(What you should do) Reproduce exactly the lines below, from the first through the one containing "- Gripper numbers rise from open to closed", and nothing more.

(Source material)
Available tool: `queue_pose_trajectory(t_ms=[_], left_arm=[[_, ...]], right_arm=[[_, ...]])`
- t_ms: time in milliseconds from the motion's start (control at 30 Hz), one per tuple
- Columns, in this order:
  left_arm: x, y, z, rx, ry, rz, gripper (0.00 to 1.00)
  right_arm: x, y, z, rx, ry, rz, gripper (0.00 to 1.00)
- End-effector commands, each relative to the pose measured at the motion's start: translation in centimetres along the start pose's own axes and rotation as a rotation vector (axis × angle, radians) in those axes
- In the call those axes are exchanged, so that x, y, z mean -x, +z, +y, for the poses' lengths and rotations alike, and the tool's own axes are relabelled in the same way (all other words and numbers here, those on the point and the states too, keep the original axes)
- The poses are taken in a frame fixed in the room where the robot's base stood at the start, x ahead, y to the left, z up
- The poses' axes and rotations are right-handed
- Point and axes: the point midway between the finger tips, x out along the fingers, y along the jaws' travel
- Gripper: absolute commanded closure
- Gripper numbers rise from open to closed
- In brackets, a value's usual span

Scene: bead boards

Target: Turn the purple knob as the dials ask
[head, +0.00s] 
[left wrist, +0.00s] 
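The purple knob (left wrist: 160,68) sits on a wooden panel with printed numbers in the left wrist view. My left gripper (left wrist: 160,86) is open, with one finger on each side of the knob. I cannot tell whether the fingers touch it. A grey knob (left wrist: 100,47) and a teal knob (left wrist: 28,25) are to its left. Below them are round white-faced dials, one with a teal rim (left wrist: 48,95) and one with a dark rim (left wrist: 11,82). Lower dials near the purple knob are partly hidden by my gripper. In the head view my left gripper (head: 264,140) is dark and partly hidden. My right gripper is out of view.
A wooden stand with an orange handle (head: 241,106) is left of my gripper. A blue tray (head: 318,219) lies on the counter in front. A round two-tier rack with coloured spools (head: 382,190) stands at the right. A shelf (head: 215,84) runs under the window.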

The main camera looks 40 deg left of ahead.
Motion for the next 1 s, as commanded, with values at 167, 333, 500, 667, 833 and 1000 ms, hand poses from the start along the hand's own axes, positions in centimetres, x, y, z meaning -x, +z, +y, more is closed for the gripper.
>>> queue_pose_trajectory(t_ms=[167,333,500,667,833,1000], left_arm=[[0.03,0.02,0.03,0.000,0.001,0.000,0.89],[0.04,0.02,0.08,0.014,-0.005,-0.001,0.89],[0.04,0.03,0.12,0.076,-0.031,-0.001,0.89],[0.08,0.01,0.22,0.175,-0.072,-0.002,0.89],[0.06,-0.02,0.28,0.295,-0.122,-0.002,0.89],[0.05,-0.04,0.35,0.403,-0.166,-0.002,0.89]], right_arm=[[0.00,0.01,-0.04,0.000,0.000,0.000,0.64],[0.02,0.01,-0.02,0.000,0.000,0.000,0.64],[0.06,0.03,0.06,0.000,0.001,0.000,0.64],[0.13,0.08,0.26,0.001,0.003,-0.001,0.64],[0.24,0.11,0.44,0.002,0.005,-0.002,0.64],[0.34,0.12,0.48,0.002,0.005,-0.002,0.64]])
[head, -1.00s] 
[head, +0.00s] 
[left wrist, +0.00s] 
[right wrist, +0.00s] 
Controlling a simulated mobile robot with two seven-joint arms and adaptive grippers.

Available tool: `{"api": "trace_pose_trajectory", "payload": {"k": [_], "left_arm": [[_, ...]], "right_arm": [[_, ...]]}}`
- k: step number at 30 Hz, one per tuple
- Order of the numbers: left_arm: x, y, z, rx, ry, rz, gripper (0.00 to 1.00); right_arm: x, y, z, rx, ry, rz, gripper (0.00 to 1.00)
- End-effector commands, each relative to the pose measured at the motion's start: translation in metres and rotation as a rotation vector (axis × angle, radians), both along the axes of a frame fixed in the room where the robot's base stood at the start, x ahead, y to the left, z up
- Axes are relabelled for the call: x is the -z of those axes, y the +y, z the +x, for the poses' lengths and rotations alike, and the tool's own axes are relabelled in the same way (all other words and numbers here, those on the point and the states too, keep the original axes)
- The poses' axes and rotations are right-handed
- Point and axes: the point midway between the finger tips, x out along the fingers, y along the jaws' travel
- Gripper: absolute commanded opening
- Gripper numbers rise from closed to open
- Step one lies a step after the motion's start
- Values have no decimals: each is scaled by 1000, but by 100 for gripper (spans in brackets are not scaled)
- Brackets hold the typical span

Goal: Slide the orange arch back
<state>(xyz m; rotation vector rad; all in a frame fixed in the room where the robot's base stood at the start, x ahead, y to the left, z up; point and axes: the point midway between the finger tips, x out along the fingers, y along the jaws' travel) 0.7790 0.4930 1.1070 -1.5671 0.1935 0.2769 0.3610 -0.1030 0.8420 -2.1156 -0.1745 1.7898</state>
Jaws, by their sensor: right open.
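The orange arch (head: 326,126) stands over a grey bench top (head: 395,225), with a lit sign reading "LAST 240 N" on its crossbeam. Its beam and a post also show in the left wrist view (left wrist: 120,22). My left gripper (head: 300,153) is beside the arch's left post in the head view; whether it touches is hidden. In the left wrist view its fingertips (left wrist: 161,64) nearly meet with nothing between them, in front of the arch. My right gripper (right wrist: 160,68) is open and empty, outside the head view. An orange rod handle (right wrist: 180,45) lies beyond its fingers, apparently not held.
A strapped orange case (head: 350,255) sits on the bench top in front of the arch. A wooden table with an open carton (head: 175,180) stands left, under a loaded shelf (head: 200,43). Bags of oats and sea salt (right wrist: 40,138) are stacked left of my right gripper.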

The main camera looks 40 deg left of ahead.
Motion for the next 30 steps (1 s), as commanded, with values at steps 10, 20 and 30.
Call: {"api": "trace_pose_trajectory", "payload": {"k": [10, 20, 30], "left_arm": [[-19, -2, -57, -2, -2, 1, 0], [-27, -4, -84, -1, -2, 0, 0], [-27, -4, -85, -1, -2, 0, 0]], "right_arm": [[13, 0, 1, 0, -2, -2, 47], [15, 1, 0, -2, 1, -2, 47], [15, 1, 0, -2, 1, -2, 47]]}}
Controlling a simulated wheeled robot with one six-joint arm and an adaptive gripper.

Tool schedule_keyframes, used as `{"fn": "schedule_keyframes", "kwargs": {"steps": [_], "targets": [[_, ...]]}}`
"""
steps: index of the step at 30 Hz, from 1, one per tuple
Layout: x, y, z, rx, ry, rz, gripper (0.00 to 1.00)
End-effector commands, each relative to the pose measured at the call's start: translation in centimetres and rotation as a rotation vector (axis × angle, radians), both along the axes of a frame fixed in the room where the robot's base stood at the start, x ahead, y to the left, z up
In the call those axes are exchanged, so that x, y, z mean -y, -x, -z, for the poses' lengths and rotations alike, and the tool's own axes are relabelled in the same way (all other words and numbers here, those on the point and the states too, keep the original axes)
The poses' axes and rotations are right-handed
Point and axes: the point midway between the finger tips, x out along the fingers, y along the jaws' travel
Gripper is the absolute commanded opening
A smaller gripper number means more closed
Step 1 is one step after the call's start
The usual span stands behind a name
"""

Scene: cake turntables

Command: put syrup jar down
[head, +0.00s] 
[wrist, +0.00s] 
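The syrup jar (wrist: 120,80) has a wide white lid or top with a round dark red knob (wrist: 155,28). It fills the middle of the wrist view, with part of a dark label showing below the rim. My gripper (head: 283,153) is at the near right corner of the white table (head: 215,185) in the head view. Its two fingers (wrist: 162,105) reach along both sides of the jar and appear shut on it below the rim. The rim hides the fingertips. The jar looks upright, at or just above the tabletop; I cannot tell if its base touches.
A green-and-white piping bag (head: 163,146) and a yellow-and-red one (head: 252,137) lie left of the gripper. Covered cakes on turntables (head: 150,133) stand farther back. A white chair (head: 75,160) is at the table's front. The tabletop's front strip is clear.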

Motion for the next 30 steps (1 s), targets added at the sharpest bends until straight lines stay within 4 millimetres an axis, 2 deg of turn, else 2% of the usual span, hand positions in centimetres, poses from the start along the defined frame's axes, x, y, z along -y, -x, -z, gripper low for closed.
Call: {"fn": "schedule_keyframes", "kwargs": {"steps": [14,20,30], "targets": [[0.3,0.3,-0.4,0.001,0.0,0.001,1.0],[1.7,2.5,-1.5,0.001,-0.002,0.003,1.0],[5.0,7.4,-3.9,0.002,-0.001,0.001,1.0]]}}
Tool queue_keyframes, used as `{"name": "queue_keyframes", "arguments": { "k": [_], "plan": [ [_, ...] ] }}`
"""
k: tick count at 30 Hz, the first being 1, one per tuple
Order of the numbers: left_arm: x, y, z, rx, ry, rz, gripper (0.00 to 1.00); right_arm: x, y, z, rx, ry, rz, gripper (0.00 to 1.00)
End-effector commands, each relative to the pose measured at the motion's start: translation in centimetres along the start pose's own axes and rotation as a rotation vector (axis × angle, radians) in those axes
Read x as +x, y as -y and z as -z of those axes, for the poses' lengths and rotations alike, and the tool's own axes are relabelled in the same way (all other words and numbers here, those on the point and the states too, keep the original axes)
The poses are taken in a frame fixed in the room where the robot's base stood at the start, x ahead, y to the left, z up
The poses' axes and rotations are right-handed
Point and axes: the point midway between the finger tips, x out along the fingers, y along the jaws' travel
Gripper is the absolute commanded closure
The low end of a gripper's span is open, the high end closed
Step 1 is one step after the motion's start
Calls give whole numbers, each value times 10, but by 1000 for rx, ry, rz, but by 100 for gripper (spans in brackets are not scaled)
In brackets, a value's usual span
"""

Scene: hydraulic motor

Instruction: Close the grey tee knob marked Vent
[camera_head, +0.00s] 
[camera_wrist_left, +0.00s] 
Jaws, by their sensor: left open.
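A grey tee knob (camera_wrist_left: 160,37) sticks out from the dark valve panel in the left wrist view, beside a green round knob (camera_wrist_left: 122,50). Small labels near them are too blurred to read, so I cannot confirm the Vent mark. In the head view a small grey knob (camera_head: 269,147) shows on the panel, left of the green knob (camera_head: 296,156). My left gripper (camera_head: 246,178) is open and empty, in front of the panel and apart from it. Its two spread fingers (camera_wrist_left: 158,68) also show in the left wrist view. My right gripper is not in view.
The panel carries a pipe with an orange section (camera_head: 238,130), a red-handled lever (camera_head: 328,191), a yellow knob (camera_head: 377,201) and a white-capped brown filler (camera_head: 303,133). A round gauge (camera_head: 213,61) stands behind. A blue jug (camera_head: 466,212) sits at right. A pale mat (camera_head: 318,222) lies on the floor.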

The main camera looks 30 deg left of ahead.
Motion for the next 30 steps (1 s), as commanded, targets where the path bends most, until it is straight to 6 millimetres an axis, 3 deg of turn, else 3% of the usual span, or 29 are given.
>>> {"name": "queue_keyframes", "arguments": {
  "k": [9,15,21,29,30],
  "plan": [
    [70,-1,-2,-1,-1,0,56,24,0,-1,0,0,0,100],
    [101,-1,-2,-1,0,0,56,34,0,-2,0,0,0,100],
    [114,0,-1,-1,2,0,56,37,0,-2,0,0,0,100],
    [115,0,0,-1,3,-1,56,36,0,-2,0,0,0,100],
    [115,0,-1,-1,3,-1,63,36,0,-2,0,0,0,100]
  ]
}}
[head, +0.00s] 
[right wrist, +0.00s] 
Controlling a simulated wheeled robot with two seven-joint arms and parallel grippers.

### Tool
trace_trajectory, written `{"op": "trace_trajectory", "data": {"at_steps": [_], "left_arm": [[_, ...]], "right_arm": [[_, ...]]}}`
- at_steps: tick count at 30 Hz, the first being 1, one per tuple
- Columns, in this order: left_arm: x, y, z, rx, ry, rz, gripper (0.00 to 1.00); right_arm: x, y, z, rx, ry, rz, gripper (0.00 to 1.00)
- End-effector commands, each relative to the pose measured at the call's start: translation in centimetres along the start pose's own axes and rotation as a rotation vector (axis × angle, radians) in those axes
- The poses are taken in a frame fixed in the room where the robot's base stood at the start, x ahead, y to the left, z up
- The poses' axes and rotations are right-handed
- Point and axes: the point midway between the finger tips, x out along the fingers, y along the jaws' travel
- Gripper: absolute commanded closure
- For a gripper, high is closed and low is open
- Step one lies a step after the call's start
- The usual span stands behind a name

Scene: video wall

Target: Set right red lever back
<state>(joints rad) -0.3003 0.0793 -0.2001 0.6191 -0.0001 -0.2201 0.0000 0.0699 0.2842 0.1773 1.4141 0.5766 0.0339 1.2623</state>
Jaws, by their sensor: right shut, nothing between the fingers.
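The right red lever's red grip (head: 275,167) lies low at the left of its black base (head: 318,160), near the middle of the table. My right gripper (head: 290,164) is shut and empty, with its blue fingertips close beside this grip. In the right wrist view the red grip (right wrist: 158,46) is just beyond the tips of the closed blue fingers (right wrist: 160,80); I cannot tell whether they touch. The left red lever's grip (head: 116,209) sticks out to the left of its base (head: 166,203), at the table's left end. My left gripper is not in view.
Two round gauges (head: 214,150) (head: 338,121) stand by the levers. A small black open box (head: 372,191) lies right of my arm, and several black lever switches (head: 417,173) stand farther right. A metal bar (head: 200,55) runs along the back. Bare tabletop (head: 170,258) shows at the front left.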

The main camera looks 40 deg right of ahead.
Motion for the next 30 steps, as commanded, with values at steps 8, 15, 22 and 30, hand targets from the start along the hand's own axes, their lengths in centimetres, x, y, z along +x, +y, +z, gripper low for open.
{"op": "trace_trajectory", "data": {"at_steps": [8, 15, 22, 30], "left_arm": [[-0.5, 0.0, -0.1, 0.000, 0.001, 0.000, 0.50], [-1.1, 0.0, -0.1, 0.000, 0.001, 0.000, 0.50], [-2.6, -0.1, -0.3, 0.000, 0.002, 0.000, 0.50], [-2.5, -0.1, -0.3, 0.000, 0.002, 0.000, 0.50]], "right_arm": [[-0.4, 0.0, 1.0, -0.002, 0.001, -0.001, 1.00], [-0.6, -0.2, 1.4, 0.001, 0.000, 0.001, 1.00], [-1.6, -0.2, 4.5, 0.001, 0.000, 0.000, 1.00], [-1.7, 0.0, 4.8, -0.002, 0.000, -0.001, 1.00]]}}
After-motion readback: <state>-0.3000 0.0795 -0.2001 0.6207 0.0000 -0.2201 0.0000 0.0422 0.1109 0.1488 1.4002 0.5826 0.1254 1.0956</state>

(Task solution)
Available tool: `queue_pose_trajectory(t_ms=[_], left_arm=[[_, ...]], right_arm=[[_, ...]])`
- t_ms: time in milliseconds from the motion's start (control at 30 Hz), one per tuple
- Columns, in this order:
  left_arm: x, y, z, rx, ry, rz, gripper (0.00 to 1.00)
  right_arm: x, y, z, rx, ry, rz, gripper (0.00 to 1.00)
- End-effector commands, each relative to the pose measured at the motion's start: translation in centimetres along the start pose's own axes and rotation as a rotation vector (axis × angle, radians) in those axes
- In the call those axes are exchanged, so that x, y, z mean -x, +z, +y, for the poses' lengths and rotations alike, and the tool's own axes are relabelled in the same way (all other words and numbers here, those on the point and the states too, keep the original axes)
- The poses are taken in a frame fixed in the room where the robot's base stood at the start, x ahead, y to the left, z up
- The poses' axes and rotations are right-handed
- Point and axes: the point midway between the finger tips, x out along the fingers, y along the jaws' travel
- Gripper: absolute commanded closure
- Gripper numbers rise from open to closed

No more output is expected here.